DO THIS: Set out each line from the following listing that includes the word "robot".

DATA SEGMENT:

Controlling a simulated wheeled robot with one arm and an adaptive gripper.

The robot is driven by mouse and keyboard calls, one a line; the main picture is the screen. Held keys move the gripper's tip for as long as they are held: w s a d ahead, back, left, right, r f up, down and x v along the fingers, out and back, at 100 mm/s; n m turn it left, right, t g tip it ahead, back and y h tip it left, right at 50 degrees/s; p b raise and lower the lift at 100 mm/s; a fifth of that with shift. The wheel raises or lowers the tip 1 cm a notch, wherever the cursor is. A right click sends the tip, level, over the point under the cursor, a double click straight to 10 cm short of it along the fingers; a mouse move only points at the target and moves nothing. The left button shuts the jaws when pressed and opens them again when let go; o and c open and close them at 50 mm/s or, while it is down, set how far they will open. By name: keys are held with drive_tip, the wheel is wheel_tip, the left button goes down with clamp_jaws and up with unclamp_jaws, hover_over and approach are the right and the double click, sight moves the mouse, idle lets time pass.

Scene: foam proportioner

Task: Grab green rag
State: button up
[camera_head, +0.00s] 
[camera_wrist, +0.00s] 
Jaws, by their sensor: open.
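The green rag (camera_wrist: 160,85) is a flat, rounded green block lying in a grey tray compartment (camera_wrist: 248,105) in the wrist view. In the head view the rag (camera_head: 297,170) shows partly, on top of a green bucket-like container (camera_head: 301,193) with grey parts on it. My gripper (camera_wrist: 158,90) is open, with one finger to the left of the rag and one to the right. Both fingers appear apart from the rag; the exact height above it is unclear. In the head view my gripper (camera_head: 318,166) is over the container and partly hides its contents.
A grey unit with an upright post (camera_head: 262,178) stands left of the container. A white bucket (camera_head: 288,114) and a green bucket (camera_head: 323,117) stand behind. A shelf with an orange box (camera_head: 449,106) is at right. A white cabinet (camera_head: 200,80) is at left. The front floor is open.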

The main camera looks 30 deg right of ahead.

TASK RESPONSE:
Controlling a simulated wheeled robot with one arm and an adaptive gripper.
The robot is driven by mouse and keyboard calls, one a line; the main picture is the screen. Held keys move the gripper's tip for as long as they are held: w s a d ahead, back, left, right, r f up, down and x v along the fingers, out and back, at 100 mm/s; n m turn it left, right, t g tip it ahead, back and y h tip it left, right at 50 degrees/s; p b raise and lower the lift at 100 mm/s; a fifth of that with shift. The wheel raises or lowers the tip 1 cm a notch, wherever the cursor is. A right click sends the tip, level, over the point under the cursor, a double click straight to 10 cm short of it along the fingers; a mouse move only points at the target and moves nothing. The left button shuts the jaws when pressed and opens them again when let go; o and c open and close them at 50 mm/s or, while it is down, set how far they will open. By name: keys are held with drive_tip, the wheel is wheel_tip, the left button goes down with clamp_jaws and up with unclamp_jaws, hover_over and approach are the right and the double click, sight moves the mouse, idle lets time pass.

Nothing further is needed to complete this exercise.